Photo by Lynton Gardiner
One of the most important pieces, Nickless says, is a 14-foot-tall watercolor rendering, circa 1929, of the Waldorf-Astoria Hotel: “We have never shown it before because of its dimensionality.”

Almost 100 percent of the pieces are from Wolfson’s collection. (At age 82, he says he continues to collect every day and has no intention of stopping.)

Three pieces are from Wolfsonian staff members who are also collectors: two vintage photographs of Miami by Richard B. Hoit from development director Michael Hughes; and a 1955 aerial map of Miami and Miami Beach from accounting coordinator Larry Wiggins.

Selecting the pieces for “Aerial Vision” was a difficult task, Nickless says, and the exhibit features just half of what was on her original checklist because of space constraints, among other issues.

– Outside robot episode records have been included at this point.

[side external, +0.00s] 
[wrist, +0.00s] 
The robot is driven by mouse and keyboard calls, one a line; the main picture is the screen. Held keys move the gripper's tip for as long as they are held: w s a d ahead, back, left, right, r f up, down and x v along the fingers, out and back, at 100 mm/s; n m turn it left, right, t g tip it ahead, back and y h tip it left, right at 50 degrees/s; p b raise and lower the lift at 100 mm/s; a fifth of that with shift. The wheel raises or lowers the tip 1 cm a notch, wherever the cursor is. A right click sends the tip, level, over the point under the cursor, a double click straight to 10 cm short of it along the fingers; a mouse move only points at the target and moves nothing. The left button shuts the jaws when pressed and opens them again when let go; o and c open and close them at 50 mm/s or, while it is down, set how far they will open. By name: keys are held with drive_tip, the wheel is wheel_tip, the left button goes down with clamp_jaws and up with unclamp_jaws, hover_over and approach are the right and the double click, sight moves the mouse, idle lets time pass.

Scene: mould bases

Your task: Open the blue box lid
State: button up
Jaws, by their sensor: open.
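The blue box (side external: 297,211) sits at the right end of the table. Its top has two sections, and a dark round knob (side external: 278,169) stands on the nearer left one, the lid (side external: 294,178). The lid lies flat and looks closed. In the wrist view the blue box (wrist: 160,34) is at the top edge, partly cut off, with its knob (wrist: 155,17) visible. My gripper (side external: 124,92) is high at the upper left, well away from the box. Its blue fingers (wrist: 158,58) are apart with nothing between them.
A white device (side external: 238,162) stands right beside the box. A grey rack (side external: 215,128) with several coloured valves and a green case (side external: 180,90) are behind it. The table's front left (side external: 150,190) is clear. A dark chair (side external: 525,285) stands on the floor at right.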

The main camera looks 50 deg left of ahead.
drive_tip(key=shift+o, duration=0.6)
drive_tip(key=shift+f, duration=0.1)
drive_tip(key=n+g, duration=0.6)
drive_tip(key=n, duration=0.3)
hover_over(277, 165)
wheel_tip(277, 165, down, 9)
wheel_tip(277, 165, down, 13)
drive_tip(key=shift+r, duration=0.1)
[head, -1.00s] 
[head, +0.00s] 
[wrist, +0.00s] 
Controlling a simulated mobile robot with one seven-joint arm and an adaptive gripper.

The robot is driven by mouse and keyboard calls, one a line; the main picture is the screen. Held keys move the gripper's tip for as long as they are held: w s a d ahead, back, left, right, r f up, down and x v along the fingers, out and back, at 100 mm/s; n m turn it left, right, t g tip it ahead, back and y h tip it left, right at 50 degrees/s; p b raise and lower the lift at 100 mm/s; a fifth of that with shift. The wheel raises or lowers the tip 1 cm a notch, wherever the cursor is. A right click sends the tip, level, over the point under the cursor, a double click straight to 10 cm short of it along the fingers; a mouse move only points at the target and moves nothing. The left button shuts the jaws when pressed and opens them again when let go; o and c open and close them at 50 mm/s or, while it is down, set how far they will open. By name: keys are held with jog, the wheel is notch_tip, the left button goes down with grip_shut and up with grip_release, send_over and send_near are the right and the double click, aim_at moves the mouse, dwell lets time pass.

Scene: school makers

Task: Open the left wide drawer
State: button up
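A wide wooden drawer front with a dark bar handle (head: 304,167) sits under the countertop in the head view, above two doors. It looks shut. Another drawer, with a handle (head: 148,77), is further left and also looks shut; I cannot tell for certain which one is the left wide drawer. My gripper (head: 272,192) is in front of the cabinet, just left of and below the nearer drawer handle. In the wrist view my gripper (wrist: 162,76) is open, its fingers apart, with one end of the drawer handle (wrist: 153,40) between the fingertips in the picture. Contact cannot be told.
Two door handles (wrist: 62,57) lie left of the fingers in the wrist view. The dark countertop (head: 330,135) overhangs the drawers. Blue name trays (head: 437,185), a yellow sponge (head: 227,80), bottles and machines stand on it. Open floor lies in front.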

“The material is rich and deep. There is so much,” she says.

With expansion plans underway at the Wolfsonian, there would eventually be triple the space to show off the massive and continually growing collection. The new space is expected to add 35,000 square feet by late 2026 or early 2027, according to Casey Steadman, director of the Wolfsonian-FIU.

More space means more opportunities to display what’s now kept in storage as well as any of Wolfson’s new finds – pieces that he says “each are a part of a great chapter in this book of objects.”

– Michelle F. Solomon, ArtburstMiami.com

“Aerial Vision." On view through April 24, at the Wolfsonian-FIU, 1001 Washington Ave., Miami Beach; 305-531-1001; wolfsonian.org. Admission is free for Florida residents and students; tickets cost $8 to 12.